INFO: Build completed successfully, 1 total action
INFO: Running command line: external/bazel_tools/tools/test/test-setup.sh test/AotCompile/broadcast_add_mixed_ranks_compile_execute_test
exec ${PAGER:-/usr/bin/less} "$0" || exit 1
Executing tests from //test/AotCompile:broadcast_add_mixed_ranks_compile_execute_test
-----------------------------------------------------------------------------
Running main() from gmock_main.cc
[==========] Running 1 test from 1 test suite.
[----------] Global test environment set-up.
[----------] 1 test from AotCompiled
[ RUN      ] AotCompiled.ExecuteTest
[       OK ] AotCompiled.ExecuteTest (1 ms)
[----------] 1 test from AotCompiled (1 ms total)
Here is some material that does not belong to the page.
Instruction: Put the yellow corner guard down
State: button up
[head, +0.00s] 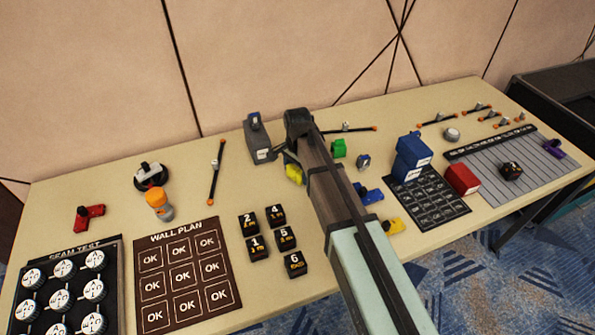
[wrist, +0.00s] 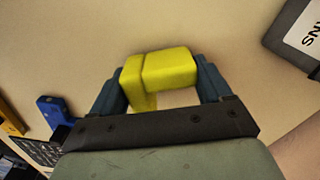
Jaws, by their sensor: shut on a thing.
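The yellow corner guard (wrist: 170,68) is between the two dark blue fingers of my gripper (wrist: 160,82) in the wrist view, and the fingers are shut on it. In the head view the held yellow corner guard (head: 294,173) shows just left of my arm, near the middle of the table (head: 330,187). My arm hides part of it and most of my gripper. I cannot tell whether the guard touches the table or hangs a little above it.
A grey box with a white label (head: 259,140) stands close behind. A green piece (head: 338,148), blue piece (head: 370,194) and another yellow piece (head: 393,226) lie right of my arm. Black numbered blocks (head: 276,216) stand in front. Bare table lies left, around the orange-and-black stick (head: 215,173).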

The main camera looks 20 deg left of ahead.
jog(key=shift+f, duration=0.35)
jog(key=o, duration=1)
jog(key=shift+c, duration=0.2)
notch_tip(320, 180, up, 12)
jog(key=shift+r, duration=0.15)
[----------] Global test environment tear-down
[==========] 1 test from 1 test suite ran. (1 ms total)
[  PASSED  ] 1 test.

Compile TCP programs

The aot_compile macro also accepts TCP dialect programs as inputs (instead of PyTorch programs). This is useful to maintain framework neutrality by allowing alternate ingress pathways (like Stablehlo, JAX, TensorFlow, ONNX etc.) into the TCP dialect. When tcp_source is specified, the generated aot_compiled_foo CPU library has one global function for every function in the TCP program. Let's look at an example.

aot_compile(
    name = "basic_tcp_ops",
    tcp_source = "basic_tcp_ops.mlir",
)

Here, tcp_source expects a .mlir file containing TCP programs, like so:

// basic_tcp_ops.mlir

func.func @func_1(%arg0: tensor<?x?xf32>,
                  %arg1: tensor<?x?xf32>,
                  %arg2: tensor<?x?xf32>) -> tensor<?x?xf32> {
  %0 = tcp.add %arg0, %arg1 : tensor<?x?xf32>, tensor<?x?xf32> -> tensor<?x?xf32>
  %1 = tcp.mul %0, %arg2 : tensor<?x?xf32>, tensor<?x?xf32> -> tensor<?x?xf32>
  return %1 : tensor<?x?xf32>
}

func.func @func_2(%arg0: tensor<?x?xf32>,
                  %arg1: tensor<?x?xf32>,
                  %arg2: tensor<?x?xf32>) -> (tensor<?x?xf32>, tensor<?x?xf32>) {
  %0 = tcp.add %arg0, %arg1 : tensor<?x?xf32>, tensor<?x?xf32> -> tensor<?x?xf32>
  %1 = tcp.mul %0, %arg2 : tensor<?x?xf32>, tensor<?x?xf32> -> tensor<?x?xf32>
  return %0, %1 : tensor<?x?xf32>, tensor<?x?xf32>
}

func.func @func_3(%arg0: tensor<f32>,
                  %arg1: tensor<?xf32>) -> tensor<?xf32> {
  %c0 = arith.constant 0 : index
  %dim = tensor.dim %arg1, %c0 : tensor<?xf32>
  %arg0_ex = tensor.expand_shape %arg0 [] : tensor<f32> into tensor<1xf32>
  %arg0_bcast = tcp.broadcast %arg0_ex, %dim {axes = [0]} : tensor<1xf32>, index -> tensor<?xf32>
  %0 = tcp.add %arg0_bcast, %arg1 : tensor<?xf32>, tensor<?xf32> -> tensor<?xf32>
  return %0 : tensor<?xf32>
}

Now run the query to get all the relevant targets created.

$ bazel query 'attr(name, "basic_tcp_ops", //test/AotCompile/...)'

//test/AotCompile:aot_compiled_basic_tcp_ops
//test/AotCompile:gen_basic_tcp_ops_host_asm
//test/AotCompile:gen_basic_tcp_ops_llvm_ir
//test/AotCompile:gen_basic_tcp_ops_mlir_llvm

Note we're missing the //test/AotCompile:basic_tcp_ops_compile_execute_test target. As there is no access to PyTorch reference implementation, the aot_compile macro does not auto-generate C++ execute tests but they can be manually written (example here). These tests should include extern "C" function declarations with the same name and for every function in the input TCP source.

The rest of the steps to debug the e2e compilation pipeline are pretty much the same.